» **INSTRUCTIONS TO FOLLOW**
Set down each line of the data below exactly as it stands, dropping the pictures.

» **COLLECTED DATA**

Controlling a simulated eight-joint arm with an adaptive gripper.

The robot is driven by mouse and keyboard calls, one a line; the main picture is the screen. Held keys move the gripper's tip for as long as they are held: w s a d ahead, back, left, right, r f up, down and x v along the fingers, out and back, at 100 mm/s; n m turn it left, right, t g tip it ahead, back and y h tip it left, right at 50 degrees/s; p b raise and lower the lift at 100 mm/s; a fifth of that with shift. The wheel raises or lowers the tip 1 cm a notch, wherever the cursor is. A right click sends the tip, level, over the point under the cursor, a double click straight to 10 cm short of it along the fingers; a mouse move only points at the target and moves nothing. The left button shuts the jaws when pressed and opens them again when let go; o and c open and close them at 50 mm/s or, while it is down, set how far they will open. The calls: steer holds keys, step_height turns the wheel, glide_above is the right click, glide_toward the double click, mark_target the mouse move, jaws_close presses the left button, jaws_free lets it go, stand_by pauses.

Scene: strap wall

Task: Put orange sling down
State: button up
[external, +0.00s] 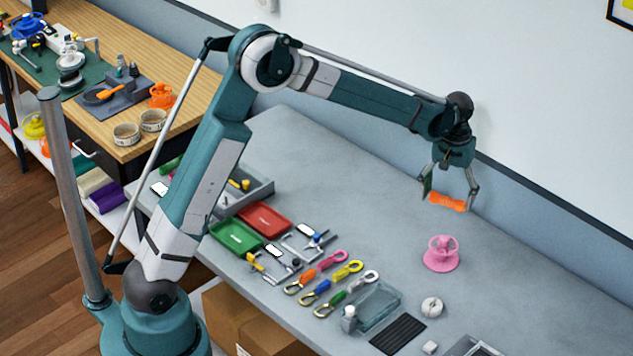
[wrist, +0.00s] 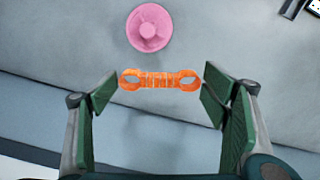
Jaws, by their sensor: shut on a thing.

» **OUTPUT**
Controlling a simulated eight-joint arm with an adaptive gripper.

The robot is driven by mouse and keyboard calls, one a line; the main picture is the screen. Held keys move the gripper's tip for as long as they are held: w s a d ahead, back, left, right, r f up, down and x v along the fingers, out and back, at 100 mm/s; n m turn it left, right, t g tip it ahead, back and y h tip it left, right at 50 degrees/s; p b raise and lower the lift at 100 mm/s; a fifth of that with shift. The wheel raises or lowers the tip 1 cm a notch, wherever the cursor is. A right click sends the tip, level, over the point under the cursor, a double click straight to 10 cm short of it along the fingers; a mouse move only points at the target and moves nothing. The left button shuts the jaws when pressed and opens them again when let go; o and c open and close them at 50 mm/s or, while it is down, set how far they will open. The calls: steer holds keys, step_height turns the wheel, glide_above is the right click, glide_toward the double click, mark_target the mouse move, jaws_close presses the left button, jaws_free lets it go, stand_by pauses.

Scene: strap wall

Task: Put orange sling down
State: button up
[external, +0.00s] 
[wrist, +0.00s] 
Jaws, by their sensor: shut on a thing.

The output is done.